TEMPO.CO, Jakarta - Ombudsman Republik Indonesia menilai Komisi Kejaksaan tidak menjalankan fungsinya sebagai pengawas kinerja Kejaksaan. "Komisi Kejaksaan kok keliatannya kurang perform. Kalau lebih perform kan bisa lebih kencang pengawasannya," kata Komisioner Ombudsman Adrianus Meliala, saat dihubungi Tempo, Senin malam, 23 Juli 2019. Ombudsman memanggil Komisioner Kejaksaan pekan lalu,
Jumlah laporan masyarakat mengenai kinerja Kejaksaan yang masuk pada 2017 mencapai 118 laporan, 2018 sebanyak 80 laporan, dan 2019 berjalan sebanyak 30 laporan. Dari seluruh laporan itu, substansi yang paling banyak dilaporkan terkait penundaan berlarut mencapai 55 persen.

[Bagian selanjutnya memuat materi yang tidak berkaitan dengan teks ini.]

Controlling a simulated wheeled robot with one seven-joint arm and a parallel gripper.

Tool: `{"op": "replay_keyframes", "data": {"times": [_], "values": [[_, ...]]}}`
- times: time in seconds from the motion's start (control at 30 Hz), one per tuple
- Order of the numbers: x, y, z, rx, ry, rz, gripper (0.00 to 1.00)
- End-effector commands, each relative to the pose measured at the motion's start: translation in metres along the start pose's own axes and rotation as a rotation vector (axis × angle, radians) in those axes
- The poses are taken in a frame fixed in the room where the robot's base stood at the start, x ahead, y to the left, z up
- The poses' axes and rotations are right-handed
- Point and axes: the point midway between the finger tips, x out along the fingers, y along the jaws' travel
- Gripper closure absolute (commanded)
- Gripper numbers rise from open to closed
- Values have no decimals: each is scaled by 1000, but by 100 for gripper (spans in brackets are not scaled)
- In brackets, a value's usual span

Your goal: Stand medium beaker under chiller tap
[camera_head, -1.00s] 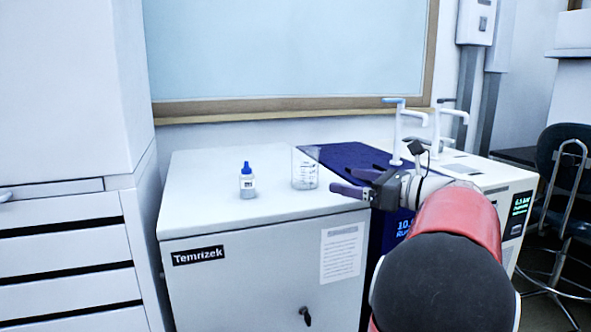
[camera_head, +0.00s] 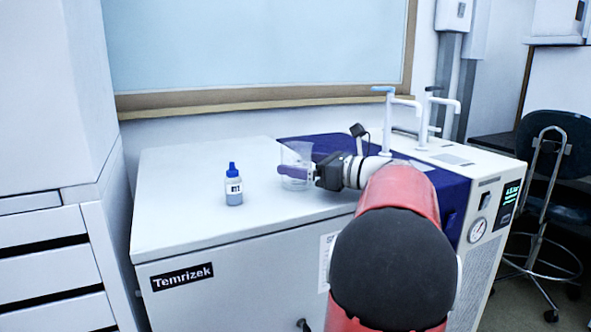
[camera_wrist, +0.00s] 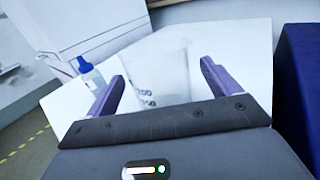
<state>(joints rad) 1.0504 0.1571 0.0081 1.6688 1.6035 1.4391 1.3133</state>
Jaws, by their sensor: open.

Dari kinerja selama ini, Adrianus mengatakan Komisi Kejaksaan lebih mengesankan bukan lembaga pengawas, namun lembaga pendamping saja. Apalagi dalam struktur kepengurusan, terdapat sejumlah jaksa aktif yang didapuk menjadi komisioner.
Jaksa-jaksa yang masih aktif masih bisa jadi anggota, bahkan ketua. “Bayangkan, bagaimana jaksa aktif mengawasi jaksa Agung? Kan gak mungkin," kata Adrianus.
Dalam pertemuan dengan Komisi Kejaksaan itu, Ombudsman baru mengetahui jumlah anggaran bagi lembaga pengawas internal itu. Totalnya, Rp 10 miliar. Angka ini menjadi salah satu alasan Komisi Kejaksaan mengenai kinerjanya.
Adrianus mengakui jumlah anggaran itu sangat membatasi ruang gerak Komisi Kejaksaan. Namun tak berarti Komisi Kejaksaan tak bisa berimprovisasi untuk memaksimalkan gerak lembaganya.
Ombudsman mengusulkan pencarian donatur asing untuk pendanaan, atau pembentukan kelompok kerja (pokja) khusus. "Mereka bisa melihatkan berbagi pihak dalam rangka pokja-pokja, sehingga Komisi Kejaksaan bisa mendapat input, masukan, secara lebih luas tanpa harus keluar duit. Ini cara murah," kata Adrianus.